This is a preliminary study to investigate the aerodynamic characteristics of a square cylinder with Savonius wind turbines and attempts to explain the reason why this kind of structure can suppress wind-induced vibrations. Numerical models, including numerical method, computational configuration and mesh arrangement, grid size and time step configuration, and simulation cases are illustrated in Section 2. Mean pressure coefficients, force coefficient and vortex shedding, and flow pattern around the cylinders for both stationary and rotating wind turbines are shown in Section 3. Finally, conclusions are summarized in Section 4.

2. Numerical Simulation Configurations

2.1. Numerical Method

RANS [16,17,18] treats the vortices of different scales equally in the flow field and smoothens the details of the temporal and spatial variations in pulsation motion through average operation.

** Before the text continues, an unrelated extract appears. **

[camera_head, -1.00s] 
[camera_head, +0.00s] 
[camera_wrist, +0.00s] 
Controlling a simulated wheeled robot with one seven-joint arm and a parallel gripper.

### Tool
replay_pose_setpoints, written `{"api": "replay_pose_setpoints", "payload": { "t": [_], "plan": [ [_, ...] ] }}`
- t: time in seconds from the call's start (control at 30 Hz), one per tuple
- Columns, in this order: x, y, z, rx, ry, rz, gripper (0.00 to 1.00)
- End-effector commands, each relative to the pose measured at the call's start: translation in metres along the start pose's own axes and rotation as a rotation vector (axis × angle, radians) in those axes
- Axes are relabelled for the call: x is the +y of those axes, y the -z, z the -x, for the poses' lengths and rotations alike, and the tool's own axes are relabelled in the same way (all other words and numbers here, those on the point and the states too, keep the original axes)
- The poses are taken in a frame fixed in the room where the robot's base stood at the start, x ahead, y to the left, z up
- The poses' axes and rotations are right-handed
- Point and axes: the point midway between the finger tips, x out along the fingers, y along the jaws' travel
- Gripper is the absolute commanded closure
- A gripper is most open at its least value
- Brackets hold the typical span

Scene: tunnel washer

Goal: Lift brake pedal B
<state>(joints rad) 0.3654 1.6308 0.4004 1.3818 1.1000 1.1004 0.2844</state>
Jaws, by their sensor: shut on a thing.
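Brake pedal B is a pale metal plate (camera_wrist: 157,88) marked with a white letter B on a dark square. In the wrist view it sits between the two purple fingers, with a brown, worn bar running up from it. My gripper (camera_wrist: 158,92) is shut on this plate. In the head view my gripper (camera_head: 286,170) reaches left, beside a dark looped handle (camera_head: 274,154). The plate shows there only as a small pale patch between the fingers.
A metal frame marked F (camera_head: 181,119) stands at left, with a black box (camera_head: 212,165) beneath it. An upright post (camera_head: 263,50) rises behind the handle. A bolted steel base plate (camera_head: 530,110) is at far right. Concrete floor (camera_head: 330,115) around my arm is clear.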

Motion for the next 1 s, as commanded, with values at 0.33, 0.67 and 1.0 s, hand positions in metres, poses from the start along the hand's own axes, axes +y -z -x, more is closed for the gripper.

The turbulence model we used is the SST $k–\omega$.

The continuity equation and momentum equation for impressible flow are expressed as:

$$\nabla \cdot \mathit{U}=0$$

(1)

$$\frac{\partial \mathit{U}}{\partial t}+\nabla \cdot \left(\mathit{U}\mathit{U}\right)=-\frac{1}{\rho }\nabla P+\nabla \cdot \left(\mathit{\nu }\nabla \mathit{U}\right)-\nabla \cdot \tau$$

(2)

where U and P are the averaged velocity and pressure, respectively; $\rho$ shows air density and $\nu$ refers to eddy viscosity; $\tau$ is the Reynolds stress which can be expressed as ${\tau }_{ij}={\nu }_t(\partial u_i/\partial x_j+\partial u_j/\partial x_i)-2/3\rho k{\delta }_{ij}$ and ${\delta }_{ij}$ is the Kronecker delta.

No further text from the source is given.